### What is asked
Everything in the listing should be restated word for word.

Robot task records
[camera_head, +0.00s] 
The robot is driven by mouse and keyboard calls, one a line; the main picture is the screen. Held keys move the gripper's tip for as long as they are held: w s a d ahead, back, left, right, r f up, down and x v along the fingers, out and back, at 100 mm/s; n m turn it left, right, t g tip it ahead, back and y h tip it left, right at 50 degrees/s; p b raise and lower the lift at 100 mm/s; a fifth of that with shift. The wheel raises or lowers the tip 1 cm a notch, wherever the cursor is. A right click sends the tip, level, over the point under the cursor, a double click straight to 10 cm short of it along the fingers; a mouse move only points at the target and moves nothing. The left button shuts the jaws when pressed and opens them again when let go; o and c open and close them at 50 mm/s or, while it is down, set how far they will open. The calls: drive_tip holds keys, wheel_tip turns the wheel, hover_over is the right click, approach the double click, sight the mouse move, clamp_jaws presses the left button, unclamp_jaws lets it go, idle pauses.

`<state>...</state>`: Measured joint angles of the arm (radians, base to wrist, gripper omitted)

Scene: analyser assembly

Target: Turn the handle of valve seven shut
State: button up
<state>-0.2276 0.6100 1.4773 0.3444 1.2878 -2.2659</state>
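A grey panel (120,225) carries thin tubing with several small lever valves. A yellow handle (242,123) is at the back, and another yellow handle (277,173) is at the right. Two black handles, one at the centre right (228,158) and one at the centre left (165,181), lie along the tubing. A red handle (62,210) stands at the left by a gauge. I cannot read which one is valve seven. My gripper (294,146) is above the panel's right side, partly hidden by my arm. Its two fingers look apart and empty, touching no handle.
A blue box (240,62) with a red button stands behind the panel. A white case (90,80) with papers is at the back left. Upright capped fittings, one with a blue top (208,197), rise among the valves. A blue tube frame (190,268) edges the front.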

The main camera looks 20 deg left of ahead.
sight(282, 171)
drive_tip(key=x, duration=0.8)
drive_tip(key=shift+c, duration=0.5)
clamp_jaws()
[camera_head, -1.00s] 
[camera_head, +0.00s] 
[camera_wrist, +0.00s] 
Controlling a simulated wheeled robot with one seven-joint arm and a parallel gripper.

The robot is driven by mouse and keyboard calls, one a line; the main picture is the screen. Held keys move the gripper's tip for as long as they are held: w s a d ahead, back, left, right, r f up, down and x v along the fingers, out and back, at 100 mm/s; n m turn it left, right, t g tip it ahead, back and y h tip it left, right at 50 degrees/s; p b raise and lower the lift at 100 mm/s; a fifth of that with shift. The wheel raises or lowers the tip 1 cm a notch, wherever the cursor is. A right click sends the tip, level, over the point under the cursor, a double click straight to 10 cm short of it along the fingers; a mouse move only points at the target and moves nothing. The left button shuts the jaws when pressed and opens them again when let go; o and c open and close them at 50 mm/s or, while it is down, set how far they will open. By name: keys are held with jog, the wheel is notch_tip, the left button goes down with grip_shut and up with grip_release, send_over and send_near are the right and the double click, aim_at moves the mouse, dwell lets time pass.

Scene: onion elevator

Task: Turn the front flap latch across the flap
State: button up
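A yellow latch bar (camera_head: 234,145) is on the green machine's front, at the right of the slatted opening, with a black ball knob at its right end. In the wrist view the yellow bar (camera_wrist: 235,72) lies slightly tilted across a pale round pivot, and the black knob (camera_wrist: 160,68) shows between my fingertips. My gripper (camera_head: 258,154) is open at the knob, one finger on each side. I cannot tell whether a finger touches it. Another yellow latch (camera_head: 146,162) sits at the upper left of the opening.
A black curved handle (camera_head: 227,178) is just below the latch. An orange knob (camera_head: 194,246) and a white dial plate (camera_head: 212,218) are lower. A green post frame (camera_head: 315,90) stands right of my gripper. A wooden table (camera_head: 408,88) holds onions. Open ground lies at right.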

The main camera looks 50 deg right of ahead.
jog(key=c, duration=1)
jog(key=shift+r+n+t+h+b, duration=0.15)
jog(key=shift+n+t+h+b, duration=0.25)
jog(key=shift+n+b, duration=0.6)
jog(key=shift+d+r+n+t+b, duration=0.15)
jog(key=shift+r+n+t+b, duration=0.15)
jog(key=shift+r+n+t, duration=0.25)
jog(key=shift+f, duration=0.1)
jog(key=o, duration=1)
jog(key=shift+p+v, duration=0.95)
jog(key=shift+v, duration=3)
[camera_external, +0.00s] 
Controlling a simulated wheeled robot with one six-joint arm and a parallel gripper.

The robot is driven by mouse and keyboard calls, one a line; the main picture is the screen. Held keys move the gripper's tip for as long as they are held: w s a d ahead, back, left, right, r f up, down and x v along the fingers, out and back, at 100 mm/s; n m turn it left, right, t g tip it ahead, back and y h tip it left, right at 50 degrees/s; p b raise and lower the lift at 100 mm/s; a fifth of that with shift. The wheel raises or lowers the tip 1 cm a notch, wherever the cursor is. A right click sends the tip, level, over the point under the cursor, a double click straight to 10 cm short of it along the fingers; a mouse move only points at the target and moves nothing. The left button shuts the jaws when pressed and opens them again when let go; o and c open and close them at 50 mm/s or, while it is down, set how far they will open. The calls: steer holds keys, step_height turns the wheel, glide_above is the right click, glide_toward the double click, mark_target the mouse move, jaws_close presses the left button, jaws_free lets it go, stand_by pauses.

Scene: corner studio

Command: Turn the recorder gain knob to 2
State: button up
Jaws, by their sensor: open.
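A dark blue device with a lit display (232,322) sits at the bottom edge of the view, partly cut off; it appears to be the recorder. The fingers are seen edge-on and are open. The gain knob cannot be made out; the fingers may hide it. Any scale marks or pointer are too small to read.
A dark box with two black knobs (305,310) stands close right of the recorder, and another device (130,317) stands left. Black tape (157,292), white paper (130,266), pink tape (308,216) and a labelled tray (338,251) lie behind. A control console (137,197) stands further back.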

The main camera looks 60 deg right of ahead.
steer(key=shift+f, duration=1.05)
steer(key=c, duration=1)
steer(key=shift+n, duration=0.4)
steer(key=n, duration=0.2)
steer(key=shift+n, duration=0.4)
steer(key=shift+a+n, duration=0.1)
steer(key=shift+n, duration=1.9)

### Answer
[camera_head, +0.00s] 
The robot is driven by mouse and keyboard calls, one a line; the main picture is the screen. Held keys move the gripper's tip for as long as they are held: w s a d ahead, back, left, right, r f up, down and x v along the fingers, out and back, at 100 mm/s; n m turn it left, right, t g tip it ahead, back and y h tip it left, right at 50 degrees/s; p b raise and lower the lift at 100 mm/s; a fifth of that with shift. The wheel raises or lowers the tip 1 cm a notch, wherever the cursor is. A right click sends the tip, level, over the point under the cursor, a double click straight to 10 cm short of it along the fingers; a mouse move only points at the target and moves nothing. The left button shuts the jaws when pressed and opens them again when let go; o and c open and close them at 50 mm/s or, while it is down, set how far they will open. The calls: drive_tip holds keys, wheel_tip turns the wheel, hover_over is the right click, approach the double click, sight the mouse move, clamp_jaws presses the left button, unclamp_jaws lets it go, idle pauses.

`<state>...</state>`: Measured joint angles of the arm (radians, base to wrist, gripper omitted)

Scene: analyser assembly

Target: Turn the handle of valve seven shut
State: button up
<state>-0.2276 0.6100 1.4773 0.3444 1.2878 -2.2659</state>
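A grey panel (120,225) carries thin tubing with several small lever valves. A yellow handle (242,123) is at the back, and another yellow handle (277,173) is at the right. Two black handles, one at the centre right (228,158) and one at the centre left (165,181), lie along the tubing. A red handle (62,210) stands at the left by a gauge. I cannot read which one is valve seven. My gripper (294,146) is above the panel's right side, partly hidden by my arm. Its two fingers look apart and empty, touching no handle.
A blue box (240,62) with a red button stands behind the panel. A white case (90,80) with papers is at the back left. Upright capped fittings, one with a blue top (208,197), rise among the valves. A blue tube frame (190,268) edges the front.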

The main camera looks 20 deg left of ahead.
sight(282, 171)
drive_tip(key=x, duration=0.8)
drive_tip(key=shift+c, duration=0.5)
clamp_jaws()
[camera_head, -1.00s] 
[camera_head, +0.00s] 
[camera_wrist, +0.00s] 
Controlling a simulated wheeled robot with one seven-joint arm and a parallel gripper.

The robot is driven by mouse and keyboard calls, one a line; the main picture is the screen. Held keys move the gripper's tip for as long as they are held: w s a d ahead, back, left, right, r f up, down and x v along the fingers, out and back, at 100 mm/s; n m turn it left, right, t g tip it ahead, back and y h tip it left, right at 50 degrees/s; p b raise and lower the lift at 100 mm/s; a fifth of that with shift. The wheel raises or lowers the tip 1 cm a notch, wherever the cursor is. A right click sends the tip, level, over the point under the cursor, a double click straight to 10 cm short of it along the fingers; a mouse move only points at the target and moves nothing. The left button shuts the jaws when pressed and opens them again when let go; o and c open and close them at 50 mm/s or, while it is down, set how far they will open. By name: keys are held with jog, the wheel is notch_tip, the left button goes down with grip_shut and up with grip_release, send_over and send_near are the right and the double click, aim_at moves the mouse, dwell lets time pass.

Scene: onion elevator

Task: Turn the front flap latch across the flap
State: button up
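A yellow latch bar (camera_head: 234,145) is on the green machine's front, at the right of the slatted opening, with a black ball knob at its right end. In the wrist view the yellow bar (camera_wrist: 235,72) lies slightly tilted across a pale round pivot, and the black knob (camera_wrist: 160,68) shows between my fingertips. My gripper (camera_head: 258,154) is open at the knob, one finger on each side. I cannot tell whether a finger touches it. Another yellow latch (camera_head: 146,162) sits at the upper left of the opening.
A black curved handle (camera_head: 227,178) is just below the latch. An orange knob (camera_head: 194,246) and a white dial plate (camera_head: 212,218) are lower. A green post frame (camera_head: 315,90) stands right of my gripper. A wooden table (camera_head: 408,88) holds onions. Open ground lies at right.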

The main camera looks 50 deg right of ahead.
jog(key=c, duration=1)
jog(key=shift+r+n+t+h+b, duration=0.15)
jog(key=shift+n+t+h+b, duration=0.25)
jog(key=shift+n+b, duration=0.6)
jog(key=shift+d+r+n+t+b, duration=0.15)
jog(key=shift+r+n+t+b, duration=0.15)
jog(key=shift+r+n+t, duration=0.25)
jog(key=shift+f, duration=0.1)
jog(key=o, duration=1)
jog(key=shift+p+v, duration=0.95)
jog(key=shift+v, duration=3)
[camera_external, +0.00s] 
Controlling a simulated wheeled robot with one six-joint arm and a parallel gripper.

The robot is driven by mouse and keyboard calls, one a line; the main picture is the screen. Held keys move the gripper's tip for as long as they are held: w s a d ahead, back, left, right, r f up, down and x v along the fingers, out and back, at 100 mm/s; n m turn it left, right, t g tip it ahead, back and y h tip it left, right at 50 degrees/s; p b raise and lower the lift at 100 mm/s; a fifth of that with shift. The wheel raises or lowers the tip 1 cm a notch, wherever the cursor is. A right click sends the tip, level, over the point under the cursor, a double click straight to 10 cm short of it along the fingers; a mouse move only points at the target and moves nothing. The left button shuts the jaws when pressed and opens them again when let go; o and c open and close them at 50 mm/s or, while it is down, set how far they will open. The calls: steer holds keys, step_height turns the wheel, glide_above is the right click, glide_toward the double click, mark_target the mouse move, jaws_close presses the left button, jaws_free lets it go, stand_by pauses.

Scene: corner studio

Command: Turn the recorder gain knob to 2
State: button up
Jaws, by their sensor: open.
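A dark blue device with a lit display (232,322) sits at the bottom edge of the view, partly cut off; it appears to be the recorder. The fingers are seen edge-on and are open. The gain knob cannot be made out; the fingers may hide it. Any scale marks or pointer are too small to read.
A dark box with two black knobs (305,310) stands close right of the recorder, and another device (130,317) stands left. Black tape (157,292), white paper (130,266), pink tape (308,216) and a labelled tray (338,251) lie behind. A control console (137,197) stands further back.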

The main camera looks 60 deg right of ahead.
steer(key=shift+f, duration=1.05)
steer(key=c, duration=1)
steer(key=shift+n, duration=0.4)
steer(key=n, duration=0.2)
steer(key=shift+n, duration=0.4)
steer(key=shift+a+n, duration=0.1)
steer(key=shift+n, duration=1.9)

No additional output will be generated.